• [Given request]:
Find the word "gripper" in the data. Return every line where it appears.

• [Records provided]:
>> Begin

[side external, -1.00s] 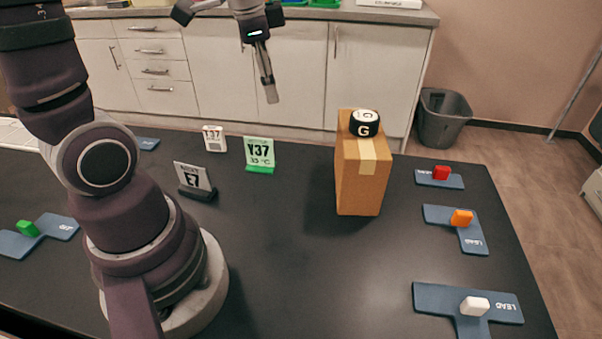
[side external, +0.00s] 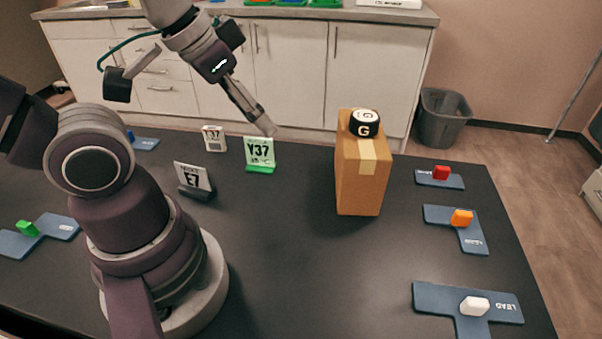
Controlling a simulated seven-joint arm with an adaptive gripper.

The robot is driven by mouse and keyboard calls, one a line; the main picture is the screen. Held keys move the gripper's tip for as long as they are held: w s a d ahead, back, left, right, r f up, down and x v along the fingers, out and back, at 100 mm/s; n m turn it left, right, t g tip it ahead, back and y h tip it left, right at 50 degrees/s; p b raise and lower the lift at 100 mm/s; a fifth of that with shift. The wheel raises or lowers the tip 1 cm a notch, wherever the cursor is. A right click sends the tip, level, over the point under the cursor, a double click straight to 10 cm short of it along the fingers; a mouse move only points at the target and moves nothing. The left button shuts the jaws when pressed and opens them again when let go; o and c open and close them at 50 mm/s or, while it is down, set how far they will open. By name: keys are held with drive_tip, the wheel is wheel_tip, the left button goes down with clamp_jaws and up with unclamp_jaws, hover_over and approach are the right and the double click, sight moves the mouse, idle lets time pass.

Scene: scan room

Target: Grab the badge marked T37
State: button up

>> End
>> Begin

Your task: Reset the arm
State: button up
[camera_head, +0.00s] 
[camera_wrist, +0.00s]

>> End

• [Full response]:
Controlling a simulated seven-joint arm with an adaptive gripper.
The robot is driven by mouse and keyboard calls, one a line; the main picture is the screen. Held keys move the gripper's tip for as long as they are held: w s a d ahead, back, left, right, r f up, down and x v along the fingers, out and back, at 100 mm/s; n m turn it left, right, t g tip it ahead, back and y h tip it left, right at 50 degrees/s; p b raise and lower the lift at 100 mm/s; a fifth of that with shift. The wheel raises or lowers the tip 1 cm a notch, wherever the cursor is. A right click sends the tip, level, over the point under the cursor, a double click straight to 10 cm short of it along the fingers; a mouse move only points at the target and moves nothing. The left button shuts the jaws when pressed and opens them again when let go; o and c open and close them at 50 mm/s or, while it is down, set how far they will open. By name: keys are held with drive_tip, the wheel is wheel_tip, the left button goes down with clamp_jaws and up with unclamp_jaws, hover_over and approach are the right and the double click, sight moves the mouse, idle lets time pass.

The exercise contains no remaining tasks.